Se boa parte da história do Carnaval de Torres se desenhou através das associações locais que promoviam os bailes carnavalescos, dando continuidade a um corso que, decorrendo nas tardes de domingo e terça-feira, marcava uma diferença essencial para com outros carnavais nacionais, a ausência de barreiras entre desfile e público, numa constante colocação em causa da ideia de espetáculo e assistente, a evolução do mesmo acabou por transformar esse tecido base, sendo hoje completamente substituídos pelos bares locais, reforçados com outros tantos espaços preparados para a venda de bebidas alcoólicas pela cidade. 

A antropóloga Ana Almeida sublinha “este investimento na diversão noturna, a par do excesso de álcool e a pressão para não dormir, parece contribuir para que, em geral, os jovens estejam alheados da participação e envolvimento do espírito folião do Carnaval”. Visitar Torres Vedras neste domingo de manhã é como percorrer um cenário de guerra, onde uma maré de copos de plástico e outros dejetos poluem as ruas do centro histórico, ainda em convívio com bares abertos, foliões que chegam e outros que partem para a discoteca mais famosa do Carnaval e os resquícios de quem, à falta de forças, acabou por adormecer em algum canto. 

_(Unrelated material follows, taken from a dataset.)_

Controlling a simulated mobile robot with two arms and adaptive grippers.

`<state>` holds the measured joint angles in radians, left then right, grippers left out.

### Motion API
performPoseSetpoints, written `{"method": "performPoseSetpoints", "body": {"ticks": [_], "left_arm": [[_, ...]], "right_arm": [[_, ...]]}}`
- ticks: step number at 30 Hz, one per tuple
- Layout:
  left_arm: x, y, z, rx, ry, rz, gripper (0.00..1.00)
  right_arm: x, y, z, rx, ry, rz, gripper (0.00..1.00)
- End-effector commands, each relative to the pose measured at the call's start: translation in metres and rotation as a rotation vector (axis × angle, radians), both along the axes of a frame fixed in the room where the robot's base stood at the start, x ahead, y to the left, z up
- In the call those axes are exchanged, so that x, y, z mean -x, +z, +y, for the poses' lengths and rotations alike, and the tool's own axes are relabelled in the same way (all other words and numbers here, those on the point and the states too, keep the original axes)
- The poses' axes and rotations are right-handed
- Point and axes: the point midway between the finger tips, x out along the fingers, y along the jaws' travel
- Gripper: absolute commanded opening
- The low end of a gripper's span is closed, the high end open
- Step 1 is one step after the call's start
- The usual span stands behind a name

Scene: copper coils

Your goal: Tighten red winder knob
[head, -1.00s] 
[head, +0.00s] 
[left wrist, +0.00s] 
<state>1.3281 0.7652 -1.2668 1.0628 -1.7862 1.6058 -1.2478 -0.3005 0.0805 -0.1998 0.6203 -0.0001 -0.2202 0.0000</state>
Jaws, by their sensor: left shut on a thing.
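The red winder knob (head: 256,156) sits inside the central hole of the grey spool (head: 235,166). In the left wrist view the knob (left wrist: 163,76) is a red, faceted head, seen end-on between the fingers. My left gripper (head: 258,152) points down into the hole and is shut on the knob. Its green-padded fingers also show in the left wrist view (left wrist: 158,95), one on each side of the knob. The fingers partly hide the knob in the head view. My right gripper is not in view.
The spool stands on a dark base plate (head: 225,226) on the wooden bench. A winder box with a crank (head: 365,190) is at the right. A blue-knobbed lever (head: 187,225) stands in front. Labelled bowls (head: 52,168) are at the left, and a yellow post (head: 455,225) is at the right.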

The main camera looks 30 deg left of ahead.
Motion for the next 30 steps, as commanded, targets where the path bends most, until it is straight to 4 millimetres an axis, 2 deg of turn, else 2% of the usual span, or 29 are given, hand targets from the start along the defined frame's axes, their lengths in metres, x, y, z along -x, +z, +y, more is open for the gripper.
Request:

O Carnaval de Torres vive numa tensão entre tradição, resguardada num núcleo cada vez mais reduzido de “foliões”, e a transformação em evento festivaleiro, onde imperam os “visitantes”, onde o consumo de álcool e a pressão do crescimento mediático se continua a exercer. Segundo a Organização, em 2018, 400.000 pessoas visitaram o Carnaval de uma cidade que tem cerca de 20.000 habitantes. Os primeiros dias de 2019 confirmam o crescimento, com a temperatura de sábado à noite e o sol de domingo à tarde. Mas ainda vamos a meio. Ainda há tempo para viver o Carnaval de Torres até que, na próxima quarta-feira, o Enterro do Entrudo confirme a morte do mesmo.